É ali que se solicitará permissão, por exemplo,
para passar o fim de semana na casa de um parente ou para saltar na cama
elástica com uma amiga, como pede hoje uma menina de cerca de 12 anos. Em
Summerhill, apenas as crianças menores podem usar a cama elástica em grupo, por
questão de segurança.
A assembleia também trata das brigas entre os
colegas e define os planos para a próxima festa da escola.
Alba, por exemplo, tem nove anos. Ela conta que
pretende levar à assembleia suas amigas Bee e Catherine. Ela afirma que as
meninas "riram da forma como me visto".
Alba é charmosa e gosta de usar delineador nos
cílios e brilho labial. Hoje, ela está usando uma camiseta curta. "Gosto
de me vestir assim e não me importa o que os outros pensam", ela conta.
Tisha explica que a assembleia oferece às crianças
a confiança necessária para dizer o que pensam e fazer valer suas opiniões.
Ela não lembra exatamente qual foi o primeiro
assunto que levou à assembleia, quando entrou no colégio, com sete anos.
"Não era nada grave, mas para mim parecia importante", ela conta.

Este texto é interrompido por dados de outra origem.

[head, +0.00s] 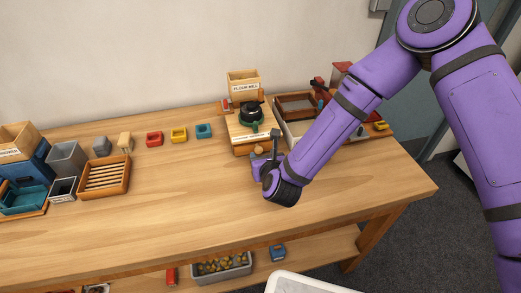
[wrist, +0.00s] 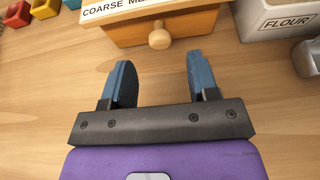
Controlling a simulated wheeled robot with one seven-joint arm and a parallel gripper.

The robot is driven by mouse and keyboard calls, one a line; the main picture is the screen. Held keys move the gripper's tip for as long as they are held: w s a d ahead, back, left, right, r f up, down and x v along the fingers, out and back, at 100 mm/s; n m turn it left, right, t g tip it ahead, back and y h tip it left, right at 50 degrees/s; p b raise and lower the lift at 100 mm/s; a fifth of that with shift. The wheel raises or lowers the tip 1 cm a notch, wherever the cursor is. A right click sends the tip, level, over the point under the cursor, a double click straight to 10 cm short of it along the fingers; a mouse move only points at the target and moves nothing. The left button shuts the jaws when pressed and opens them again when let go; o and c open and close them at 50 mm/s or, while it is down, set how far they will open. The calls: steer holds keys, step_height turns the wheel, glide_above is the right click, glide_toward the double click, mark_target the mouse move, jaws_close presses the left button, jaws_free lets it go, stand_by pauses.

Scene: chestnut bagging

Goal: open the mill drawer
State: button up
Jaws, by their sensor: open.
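The flour mill (head: 243,90) stands at the back of the table, with a wooden body and a dark round part in a green ring on it. Its drawer front (wrist: 150,29), below a label reading "COARSE ME…", has a round wooden knob (wrist: 159,39) and looks closed. My gripper (wrist: 158,80) is open and empty. Its two blue fingers point at the drawer, one to each side of the knob's line, and the knob lies just beyond the fingertips, not touched. In the head view my arm hides part of the area right of the mill.
A white bin labelled FLOUR (wrist: 283,22) stands right of the drawer, with a grey metal item (wrist: 308,56) by it. Red, yellow and teal small boxes (head: 179,134) stand left of the mill. A slatted wooden tray (head: 105,176) lies farther left. The table's front middle is clear.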

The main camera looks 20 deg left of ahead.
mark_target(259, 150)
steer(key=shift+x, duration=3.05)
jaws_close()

Mas Tisha se lembra bem de como se sentiu.
"Apesar de ser tão pequena, senti que tinha toda a comunidade me apoiando,
foi uma sensação incrível", relembra ela.
Como em qualquer outra escola, Summerhill não está
livre dos casos de assédio escolar, embora eles não sejam muito frequentes em
uma comunidade tão pequena e restrita.
Mas o que talvez seja um diferencial em relação aos
outros centros é que, aqui, todos os integrantes do colégio — alunos,
professores e administradores — participam de cada assunto e procuram soluções.
Na assembleia de hoje, não é discutido nenhum caso
de assédio, mas Nico apresenta à reunião o caso de uma colega que, muitas
vezes, fica preguiçosamente na cama na hora de levantar-se pela manhã.
Existe muita liberdade em Summerhill, mas também há
certos horários que devem ser respeitados porque foram definidos em assembleia.
O café da manhã, por exemplo, vai das 8h às 8h45 da
manhã. Às 8h30, todos devem estar vestidos. Caso contrário, os beddies officers
— "policiais da cama", crianças maiores que cuidam para que todos se
deitem e se levantem nos horários definidos — podem impor uma multa.
A punição pode ser, por exemplo, 10% do pagamento
semanal (cada criança recebe aos sábados uma quantia que varia em função da
idade) ou uma multa em forma de trabalho — talvez um período de tarefas
comunitárias na escola, como ajudar o jardineiro ou recolher o lixo.
Na assembleia de hoje, muitos levantam a mão para
opinar sobre o caso da colega dorminhoca e decidir em conjunto qual será o seu
castigo.
Um propõe que ela deva lavar os pratos de uma
refeição. Outro, que precise levantar-se no dia seguinte às sete horas da manhã
para dar um passeio.
"Mas amanhã é sábado", lembra outra
criança. "Se ela se levantar às sete, vai acordar os demais."
Por fim, todos votam e decidem que o castigo mais
justo é uma "multa média de trabalho": 40 minutos de tarefas
comunitárias.
E, é claro, a assembleia também decidiu pelo voto —
mesmo com a discordância de vários professores — que a cama elástica é mais
divertida quando saltamos com a nossa melhor amiga. De forma que, sim, o pedido
está aprovado!
Para Henry Readhead, é fundamental que as crianças
vivam em um ambiente igualitário com os adultos à sua volta.
"Mais do que perguntar por que os votos de
todos têm o mesmo valor, a pergunta deveria ser: 'por que não?'", defende
ele. "As crianças deveriam ter os mesmos direitos que nós na hora de tomar
este tipo de decisão."
A autorregulamentação fez, por exemplo, com que
eles próprios decidissem proibir o uso de telas — incluindo as redes sociais
dos celulares dos adolescentes — antes das quatro horas da tarde.
Mejía Ortiz explica que, por algum tempo, foi
permitido que as crianças jogassem videogame ou usassem as telas no horário e
pelo tempo que desejassem.
Até que um menino de nove anos acabou levando a
questão para a assembleia, depois de perceber que precisava que alguém lhe
dissesse quando deveria parar. Ele ficava o tempo todo em frente ao computador
e se esquecia até de comer.
"Isso ter vindo deles é o máximo, é um assunto
que discutimos muito durante a assembleia", comenta a professora.
A assembleia termina e o jardim está novamente
repleto de crianças brincando.
"Aqui, queremos celebrar a infância como um
período essencial para os seres humanos", resume Readhead. "E não é
só uma ideia de A. S. Neill, é uma ideia para a humanidade."